Koniec małżeństwa Agnieszki Kaczorowskiej i Macieje Peli był szokiem dla wielu. Małżonkowie przez długi czas kreowali w mediach społecznościowych swój związek jako "idealny". Byli wiecznie uśmiechnięci, szczęśliwi i pełni miłości. Często publikowali w sieci swoje rozważania na temat relacji damsko-męskich. Sielanka oraz instagramowe idealne życie ostatecznie zakończyło się w październiku ubiegłego roku, a na jaw zaczęły wychodzić niezbyt idealne kulisy ich związku.
Zobacz również: Szok! Agnieszka Kaczorowska próbowała uciszyć byłego?! "Jakby mi napluła w twarz"
Maciej Pela chwali się metamorfozą. "Jestem szczęśliwy, bo szanuję siebie"

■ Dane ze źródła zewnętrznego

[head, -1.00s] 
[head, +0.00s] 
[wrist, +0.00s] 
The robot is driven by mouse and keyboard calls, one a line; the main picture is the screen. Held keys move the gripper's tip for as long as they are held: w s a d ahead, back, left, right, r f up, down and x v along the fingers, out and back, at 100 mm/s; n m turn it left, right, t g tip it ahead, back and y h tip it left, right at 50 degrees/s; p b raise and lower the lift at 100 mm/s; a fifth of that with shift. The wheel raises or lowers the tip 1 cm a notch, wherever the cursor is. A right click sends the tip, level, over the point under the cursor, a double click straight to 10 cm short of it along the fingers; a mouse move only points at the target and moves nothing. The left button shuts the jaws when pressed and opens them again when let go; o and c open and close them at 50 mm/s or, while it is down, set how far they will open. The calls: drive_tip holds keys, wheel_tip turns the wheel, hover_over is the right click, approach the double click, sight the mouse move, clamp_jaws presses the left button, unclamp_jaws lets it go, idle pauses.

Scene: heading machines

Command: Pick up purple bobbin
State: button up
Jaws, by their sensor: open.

Dziś układają sobie życie na nowo. Agnieszka Kaczorowska skupiła się na występach w "Tańcu z Gwiazdami", gdzie partneruje jej Marcin Rogacewicz (45 l.). Z aktorem spotyka się nie tylko na treningach, ale również prywatnie. O ich romansie plotkuje się od miesięcy. Z potwierdzeniem swojego związku poczekali do premierowego odcinka siedemnastego sezonu tanecznego show. Namiętny pocałunek na wizji rozwiał wszelkie wątpliwości.
Z kolei Maciej Pela skupił się na córeczkach oraz na sobie. W najnowszym instagramowym wpisie pokazał, jak zmienił się w trakcie ostatniego roku.
Narracja, której nie uległem: "Szczęśliwy rodzic, to szczęśliwa dziecko" - rozpoczął.
W kolejnej części szczegółowo opisał, dlaczego w jego przypadku nie jest to prawda. Jak stwierdził, że rodzice mogą podejmować decyzje dla własnego szczęścia, które wcale nie sprawią, że dziecko również takie będzie. I odwrotnie.
Dziecko nawet najszczęśliwszego rodzica może być zagubione, nieszczęśliwe i zwyczajnie nie czuć się dobrze - dodał.
Maciej Pela opisał zmiany, które zaszły w jego życiu. Porównał siebie jako tatę z 2023 i 2025 roku. A wpis zilustrował fotografiami sprzed dwóch lat oraz aktualną. Dziś widać, że wiele bardziej o siebie dba, regularnie ćwiczy, lepiej się odżywia i ma czas dla siebie. Ale czy to oznacza, że jego dzieci są szczęśliwcze?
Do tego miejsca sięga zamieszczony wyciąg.